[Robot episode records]
========================================================================

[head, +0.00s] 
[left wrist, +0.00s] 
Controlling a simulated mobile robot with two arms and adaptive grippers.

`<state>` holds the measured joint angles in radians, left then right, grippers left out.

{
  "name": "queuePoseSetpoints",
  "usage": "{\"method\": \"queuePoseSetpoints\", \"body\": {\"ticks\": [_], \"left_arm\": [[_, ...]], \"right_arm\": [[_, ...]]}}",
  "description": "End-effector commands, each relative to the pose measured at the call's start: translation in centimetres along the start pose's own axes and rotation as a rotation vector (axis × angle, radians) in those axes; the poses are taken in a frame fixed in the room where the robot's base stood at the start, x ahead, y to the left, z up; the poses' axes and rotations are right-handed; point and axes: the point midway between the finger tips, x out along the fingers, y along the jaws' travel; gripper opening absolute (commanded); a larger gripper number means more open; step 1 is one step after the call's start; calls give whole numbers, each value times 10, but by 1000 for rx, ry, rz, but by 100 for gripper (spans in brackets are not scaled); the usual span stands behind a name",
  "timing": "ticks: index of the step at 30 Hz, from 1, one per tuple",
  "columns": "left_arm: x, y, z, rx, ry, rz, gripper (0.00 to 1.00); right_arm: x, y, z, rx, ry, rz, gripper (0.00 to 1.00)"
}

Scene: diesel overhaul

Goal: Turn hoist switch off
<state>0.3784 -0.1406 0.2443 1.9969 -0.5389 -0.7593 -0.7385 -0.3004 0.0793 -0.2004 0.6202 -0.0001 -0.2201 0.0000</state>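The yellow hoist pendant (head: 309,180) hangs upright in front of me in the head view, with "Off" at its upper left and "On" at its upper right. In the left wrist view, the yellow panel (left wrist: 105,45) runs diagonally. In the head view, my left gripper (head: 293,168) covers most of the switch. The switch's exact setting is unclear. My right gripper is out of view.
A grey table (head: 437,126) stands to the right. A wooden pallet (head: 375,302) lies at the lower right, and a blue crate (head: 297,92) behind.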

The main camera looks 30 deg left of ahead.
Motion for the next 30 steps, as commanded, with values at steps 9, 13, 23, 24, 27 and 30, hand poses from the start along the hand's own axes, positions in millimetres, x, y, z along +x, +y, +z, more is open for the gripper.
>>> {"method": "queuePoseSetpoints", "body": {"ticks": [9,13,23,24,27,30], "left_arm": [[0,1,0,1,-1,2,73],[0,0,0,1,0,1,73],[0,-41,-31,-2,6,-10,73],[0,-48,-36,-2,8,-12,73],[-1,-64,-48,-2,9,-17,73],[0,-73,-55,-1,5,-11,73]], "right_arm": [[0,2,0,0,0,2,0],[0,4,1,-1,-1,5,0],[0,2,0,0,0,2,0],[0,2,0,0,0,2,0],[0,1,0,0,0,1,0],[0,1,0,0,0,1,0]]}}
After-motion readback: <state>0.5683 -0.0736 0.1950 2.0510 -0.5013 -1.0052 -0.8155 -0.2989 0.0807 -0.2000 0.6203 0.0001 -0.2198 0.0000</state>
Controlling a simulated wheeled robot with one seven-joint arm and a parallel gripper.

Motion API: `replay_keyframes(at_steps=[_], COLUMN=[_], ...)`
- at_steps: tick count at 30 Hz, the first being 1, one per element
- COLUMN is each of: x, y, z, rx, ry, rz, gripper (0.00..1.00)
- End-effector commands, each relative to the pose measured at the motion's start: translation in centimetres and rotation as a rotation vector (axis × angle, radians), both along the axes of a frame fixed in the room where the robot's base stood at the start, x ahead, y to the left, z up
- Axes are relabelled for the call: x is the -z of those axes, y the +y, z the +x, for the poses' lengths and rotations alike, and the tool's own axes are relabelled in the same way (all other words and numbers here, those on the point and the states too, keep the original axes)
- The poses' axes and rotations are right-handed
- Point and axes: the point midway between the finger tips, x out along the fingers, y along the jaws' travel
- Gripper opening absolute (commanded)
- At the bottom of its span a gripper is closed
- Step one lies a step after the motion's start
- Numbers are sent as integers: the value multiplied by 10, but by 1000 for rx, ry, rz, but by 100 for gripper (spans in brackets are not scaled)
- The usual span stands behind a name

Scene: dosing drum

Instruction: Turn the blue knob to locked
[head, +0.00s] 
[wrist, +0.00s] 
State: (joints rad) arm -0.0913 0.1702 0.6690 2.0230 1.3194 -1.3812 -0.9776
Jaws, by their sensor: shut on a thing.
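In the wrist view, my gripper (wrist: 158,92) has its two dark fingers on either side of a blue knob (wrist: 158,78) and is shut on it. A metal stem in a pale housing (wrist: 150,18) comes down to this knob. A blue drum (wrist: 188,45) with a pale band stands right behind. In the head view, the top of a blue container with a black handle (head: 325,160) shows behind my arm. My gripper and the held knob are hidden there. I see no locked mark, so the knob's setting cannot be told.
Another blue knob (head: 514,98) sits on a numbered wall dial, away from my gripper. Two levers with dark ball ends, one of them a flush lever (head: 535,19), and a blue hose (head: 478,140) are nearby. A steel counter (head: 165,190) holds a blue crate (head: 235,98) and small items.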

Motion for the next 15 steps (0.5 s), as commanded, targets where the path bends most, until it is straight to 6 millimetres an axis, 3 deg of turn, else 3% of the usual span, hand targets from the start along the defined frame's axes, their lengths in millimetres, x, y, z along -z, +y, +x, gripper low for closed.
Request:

========================================================================

GIVEN INSTRUCTION -
Quote every entry exactly.

RESPONSE TO THIS TASK -
[head, +0.00s] 
[left wrist, +0.00s] 
Controlling a simulated mobile robot with two arms and adaptive grippers.

`<state>` holds the measured joint angles in radians, left then right, grippers left out.

{
  "name": "queuePoseSetpoints",
  "usage": "{\"method\": \"queuePoseSetpoints\", \"body\": {\"ticks\": [_], \"left_arm\": [[_, ...]], \"right_arm\": [[_, ...]]}}",
  "description": "End-effector commands, each relative to the pose measured at the call's start: translation in centimetres along the start pose's own axes and rotation as a rotation vector (axis × angle, radians) in those axes; the poses are taken in a frame fixed in the room where the robot's base stood at the start, x ahead, y to the left, z up; the poses' axes and rotations are right-handed; point and axes: the point midway between the finger tips, x out along the fingers, y along the jaws' travel; gripper opening absolute (commanded); a larger gripper number means more open; step 1 is one step after the call's start; calls give whole numbers, each value times 10, but by 1000 for rx, ry, rz, but by 100 for gripper (spans in brackets are not scaled); the usual span stands behind a name",
  "timing": "ticks: index of the step at 30 Hz, from 1, one per tuple",
  "columns": "left_arm: x, y, z, rx, ry, rz, gripper (0.00 to 1.00); right_arm: x, y, z, rx, ry, rz, gripper (0.00 to 1.00)"
}

Scene: diesel overhaul

Goal: Turn hoist switch off
<state>0.3784 -0.1406 0.2443 1.9969 -0.5389 -0.7593 -0.7385 -0.3004 0.0793 -0.2004 0.6202 -0.0001 -0.2201 0.0000</state>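The yellow hoist pendant (head: 309,180) hangs upright in front of me in the head view, with "Off" at its upper left and "On" at its upper right. In the left wrist view, the yellow panel (left wrist: 105,45) runs diagonally. In the head view, my left gripper (head: 293,168) covers most of the switch. The switch's exact setting is unclear. My right gripper is out of view.
A grey table (head: 437,126) stands to the right. A wooden pallet (head: 375,302) lies at the lower right, and a blue crate (head: 297,92) behind.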

The main camera looks 30 deg left of ahead.
Motion for the next 30 steps, as commanded, with values at steps 9, 13, 23, 24, 27 and 30, hand poses from the start along the hand's own axes, positions in millimetres, x, y, z along +x, +y, +z, more is open for the gripper.
>>> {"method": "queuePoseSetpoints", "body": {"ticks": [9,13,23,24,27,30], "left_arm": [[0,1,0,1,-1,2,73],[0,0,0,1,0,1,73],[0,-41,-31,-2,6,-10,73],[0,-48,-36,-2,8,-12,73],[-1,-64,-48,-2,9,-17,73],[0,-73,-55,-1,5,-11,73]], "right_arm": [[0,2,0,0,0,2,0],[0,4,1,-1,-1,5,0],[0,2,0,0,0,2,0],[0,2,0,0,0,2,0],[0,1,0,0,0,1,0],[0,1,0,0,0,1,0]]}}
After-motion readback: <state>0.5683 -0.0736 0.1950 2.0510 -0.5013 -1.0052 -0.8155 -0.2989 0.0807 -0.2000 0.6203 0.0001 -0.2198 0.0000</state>
Controlling a simulated wheeled robot with one seven-joint arm and a parallel gripper.

Motion API: `replay_keyframes(at_steps=[_], COLUMN=[_], ...)`
- at_steps: tick count at 30 Hz, the first being 1, one per element
- COLUMN is each of: x, y, z, rx, ry, rz, gripper (0.00..1.00)
- End-effector commands, each relative to the pose measured at the motion's start: translation in centimetres and rotation as a rotation vector (axis × angle, radians), both along the axes of a frame fixed in the room where the robot's base stood at the start, x ahead, y to the left, z up
- Axes are relabelled for the call: x is the -z of those axes, y the +y, z the +x, for the poses' lengths and rotations alike, and the tool's own axes are relabelled in the same way (all other words and numbers here, those on the point and the states too, keep the original axes)
- The poses' axes and rotations are right-handed
- Point and axes: the point midway between the finger tips, x out along the fingers, y along the jaws' travel
- Gripper opening absolute (commanded)
- At the bottom of its span a gripper is closed
- Step one lies a step after the motion's start
- Numbers are sent as integers: the value multiplied by 10, but by 1000 for rx, ry, rz, but by 100 for gripper (spans in brackets are not scaled)
- The usual span stands behind a name

Scene: dosing drum

Instruction: Turn the blue knob to locked
[head, +0.00s] 
[wrist, +0.00s] 
State: (joints rad) arm -0.0913 0.1702 0.6690 2.0230 1.3194 -1.3812 -0.9776
Jaws, by their sensor: shut on a thing.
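In the wrist view, my gripper (wrist: 158,92) has its two dark fingers on either side of a blue knob (wrist: 158,78) and is shut on it. A metal stem in a pale housing (wrist: 150,18) comes down to this knob. A blue drum (wrist: 188,45) with a pale band stands right behind. In the head view, the top of a blue container with a black handle (head: 325,160) shows behind my arm. My gripper and the held knob are hidden there. I see no locked mark, so the knob's setting cannot be told.
Another blue knob (head: 514,98) sits on a numbered wall dial, away from my gripper. Two levers with dark ball ends, one of them a flush lever (head: 535,19), and a blue hose (head: 478,140) are nearby. A steel counter (head: 165,190) holds a blue crate (head: 235,98) and small items.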

Motion for the next 15 steps (0.5 s), as commanded, targets where the path bends most, until it is straight to 6 millimetres an axis, 3 deg of turn, else 3% of the usual span, hand targets from the start along the defined frame's axes, their lengths in millimetres, x, y, z along -z, +y, +x, gripper low for closed.
Request:

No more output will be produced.